§ What you should do
Locate the line that contains "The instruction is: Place" in the entries below, then repeat it and every following line through the line that contains "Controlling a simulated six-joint", exactly, and no others.

[Recorded robot episodes]
# # #
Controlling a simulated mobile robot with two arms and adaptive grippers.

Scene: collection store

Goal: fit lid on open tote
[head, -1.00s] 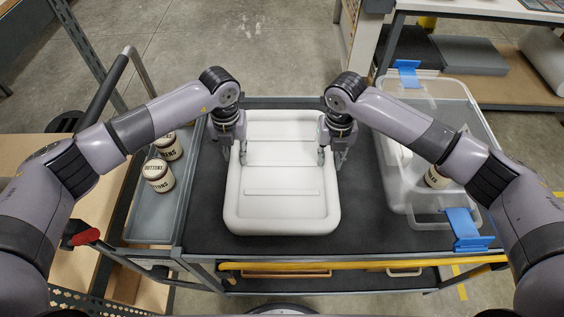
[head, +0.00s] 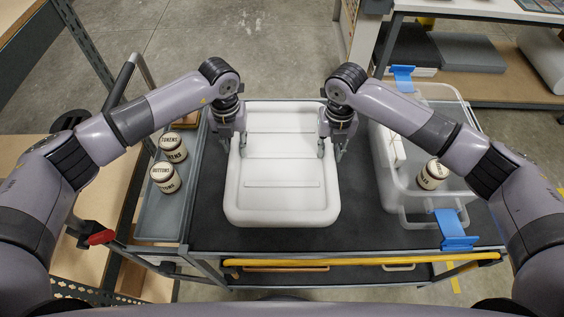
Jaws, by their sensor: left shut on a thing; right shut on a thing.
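The white lid (head: 283,185) lies level over the dark cart top, in the middle of the head view. My left gripper (head: 241,150) is shut on the lid's left edge. My right gripper (head: 322,150) is shut on its right edge. Whether the lid touches the cart top I cannot tell. The open clear tote (head: 402,209) stands to the right on the cart, partly behind my right arm. Its blue latches stick out, one at the front (head: 455,232) and one at the back (head: 403,76). A jar (head: 432,175) and a pale item (head: 392,147) are inside.
A grey side tray (head: 160,219) at the left holds jars, among them a buttons jar (head: 165,177) and a tokens jar (head: 173,148). A yellow rail (head: 360,261) runs along the cart's front edge. A shelf table (head: 490,90) stands behind right. Dark cart top (head: 360,225) is bare between lid and tote.

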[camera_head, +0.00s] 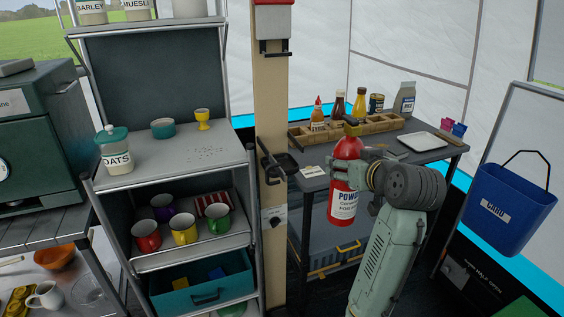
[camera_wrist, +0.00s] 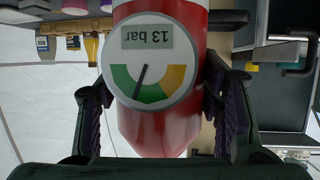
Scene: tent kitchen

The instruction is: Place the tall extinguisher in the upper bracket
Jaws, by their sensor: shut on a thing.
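In the wrist view the red body (camera_wrist: 160,128) sits between both fingers of my gripper (camera_wrist: 160,105), with a round gauge reading 13 bar facing the camera. A wooden post (camera_head: 270,100) stands left of the extinguisher, apart from it. A black bracket (camera_head: 279,163) is fixed midway up the post. Another black fitting (camera_head: 274,47) sits higher, under a red and white box (camera_head: 272,16).
A small dark fitting with a white label (camera_head: 274,216) is lower on the post. The back table (camera_head: 440,155) holds a wooden bottle rack (camera_head: 350,130) and a white tray (camera_head: 422,141). A shelf unit with mugs (camera_head: 190,262) stands left; a blue bin (camera_head: 510,208) hangs right.

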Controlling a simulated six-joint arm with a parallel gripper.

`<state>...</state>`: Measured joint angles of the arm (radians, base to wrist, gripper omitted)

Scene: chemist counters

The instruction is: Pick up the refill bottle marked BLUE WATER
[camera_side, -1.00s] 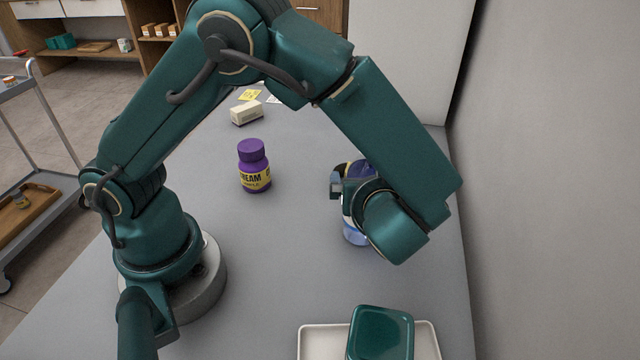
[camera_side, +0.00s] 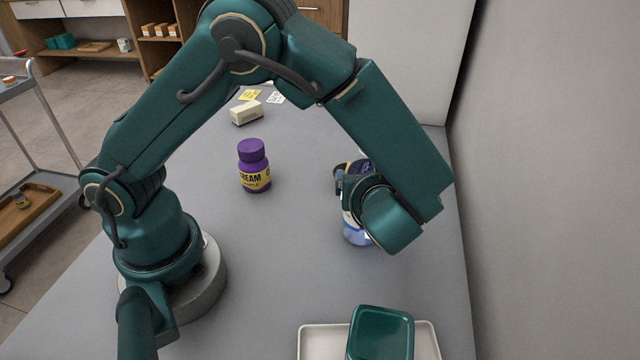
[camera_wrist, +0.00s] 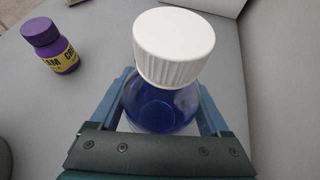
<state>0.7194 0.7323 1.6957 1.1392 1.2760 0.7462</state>
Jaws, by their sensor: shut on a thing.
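A bottle with a ribbed white cap and dark blue liquid (camera_wrist: 160,108) stands between my gripper's fingers in the wrist view. In the side view its lower part (camera_side: 356,234) shows white and light blue below my wrist; the rest is mostly hidden. Its lettering cannot be read in either view. My gripper (camera_side: 350,176) is shut on the bottle's body, with one finger on each side, below the cap. It also shows in the wrist view (camera_wrist: 166,102). The bottle looks upright, and its base appears at counter level.
A purple CREAM bottle (camera_side: 254,168) stands left of my gripper on the grey counter (camera_side: 290,260). A teal container (camera_side: 381,335) sits on a white tray (camera_side: 322,342) at the front. A cream box (camera_side: 247,112) lies farther back. A wall (camera_side: 540,180) bounds the right side.

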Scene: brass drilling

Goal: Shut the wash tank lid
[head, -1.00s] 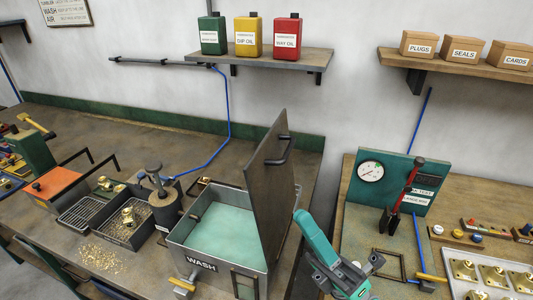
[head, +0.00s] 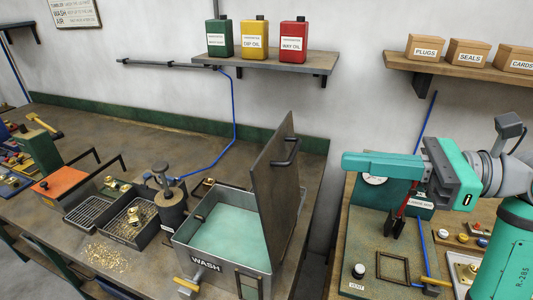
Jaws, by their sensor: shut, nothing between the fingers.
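The wash tank (head: 222,276) is a grey metal box marked WASH, with pale green liquid inside. Its dark lid (head: 268,190) stands open, nearly upright and tilted a little, along the tank's right side. A dark bar handle (head: 286,151) is on the lid's right-hand face. My gripper (head: 345,165) is teal and grey, and its fingers are shut with nothing between them. It points left, to the right of the lid and at about the handle's height in the picture, with a visible gap between them.
A gauge panel (head: 420,212) stands behind my gripper on the right bench, partly hidden. A shelf with cans (head: 265,60) is on the wall above the lid. A dark pump-topped canister (head: 170,212) stands left of the tank. A gap separates the two benches.

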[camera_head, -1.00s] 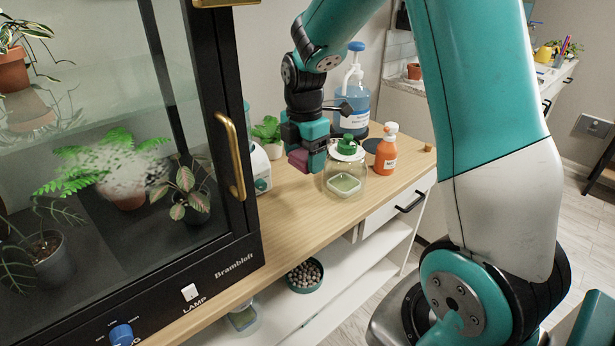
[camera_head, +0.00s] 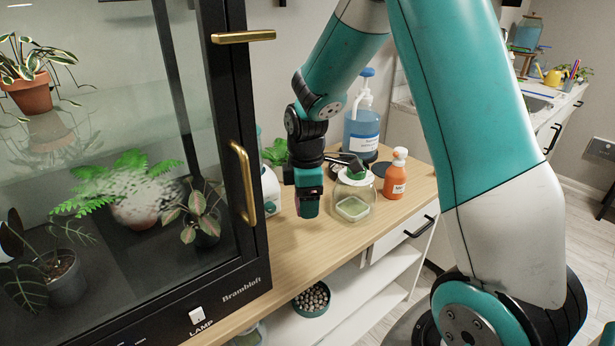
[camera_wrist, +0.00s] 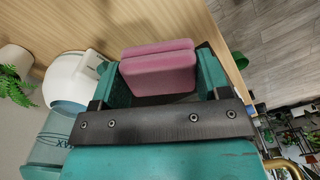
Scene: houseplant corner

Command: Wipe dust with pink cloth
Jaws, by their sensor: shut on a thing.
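The pink cloth (camera_wrist: 158,72) is a folded pad held between the teal fingers of my gripper (camera_wrist: 163,80) in the wrist view. In the head view my gripper (camera_head: 307,203) is just left of the glass jar, above the wooden counter, and its own body mostly hides the cloth. A whitish, speckled dust patch (camera_head: 122,196) is on the glass door (camera_head: 100,100) of the black cabinet, in front of a fern. The gripper and cloth are to the right of the cabinet, apart from the dust.
A glass jar (camera_head: 353,200), an orange bottle (camera_head: 396,176) and a blue pump bottle (camera_head: 362,130) stand on the counter (camera_head: 285,236). A brass door handle (camera_head: 243,180) sticks out from the cabinet's edge. A bowl of pebbles (camera_head: 311,299) is on the shelf below.

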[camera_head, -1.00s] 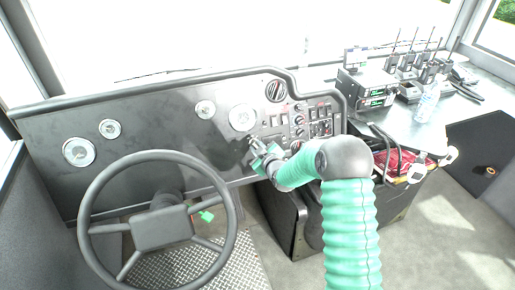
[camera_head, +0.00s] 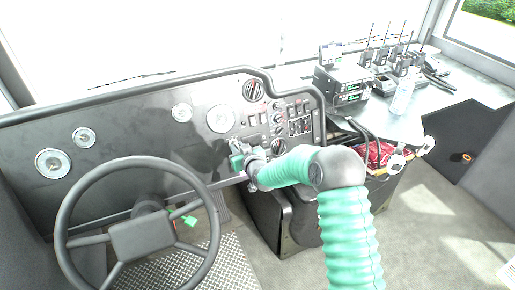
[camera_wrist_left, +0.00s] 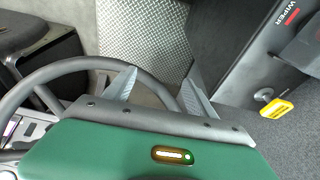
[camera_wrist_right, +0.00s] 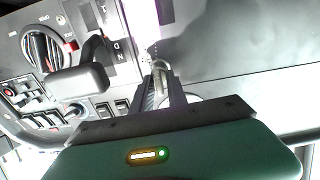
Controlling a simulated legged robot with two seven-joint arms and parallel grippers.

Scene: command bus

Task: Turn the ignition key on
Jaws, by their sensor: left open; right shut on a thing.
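In the head view my right gripper (camera_head: 235,148) is at the dashboard, just below the large round gauge (camera_head: 220,118). In the right wrist view its fingers (camera_wrist_right: 159,92) are close together on a small silver piece (camera_wrist_right: 160,66) at the panel. This looks like the ignition key, but the fingers hide most of it. In the left wrist view my left gripper (camera_wrist_left: 158,88) is open and empty above the steering wheel rim (camera_wrist_left: 70,67).
The steering wheel (camera_head: 140,238) stands at the lower left, with a small green thing (camera_head: 189,220) behind its rim. Switches and knobs (camera_head: 290,120) lie right of the right gripper; a black selector handle (camera_wrist_right: 75,80) is close to it.

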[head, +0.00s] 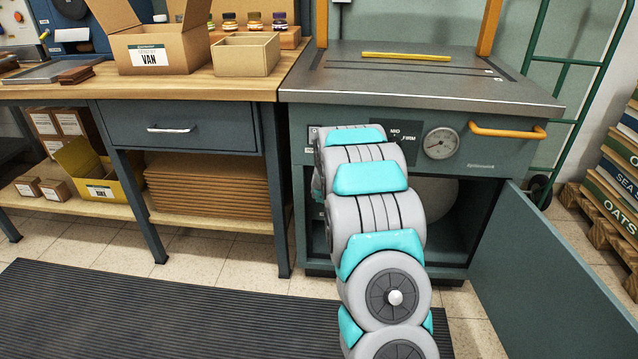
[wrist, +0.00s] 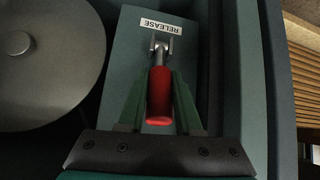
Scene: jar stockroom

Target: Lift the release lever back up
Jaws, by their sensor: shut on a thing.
# # #
§ Written answer
The instruction is: Place the tall extinguisher in the upper bracket
Jaws, by their sensor: shut on a thing.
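In the wrist view the red body (camera_wrist: 160,128) sits between both fingers of my gripper (camera_wrist: 160,105), with a round gauge reading 13 bar facing the camera. A wooden post (camera_head: 270,100) stands left of the extinguisher, apart from it. A black bracket (camera_head: 279,163) is fixed midway up the post. Another black fitting (camera_head: 274,47) sits higher, under a red and white box (camera_head: 272,16).
A small dark fitting with a white label (camera_head: 274,216) is lower on the post. The back table (camera_head: 440,155) holds a wooden bottle rack (camera_head: 350,130) and a white tray (camera_head: 422,141). A shelf unit with mugs (camera_head: 190,262) stands left; a blue bin (camera_head: 510,208) hangs right.

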Controlling a simulated six-joint arm with a parallel gripper.

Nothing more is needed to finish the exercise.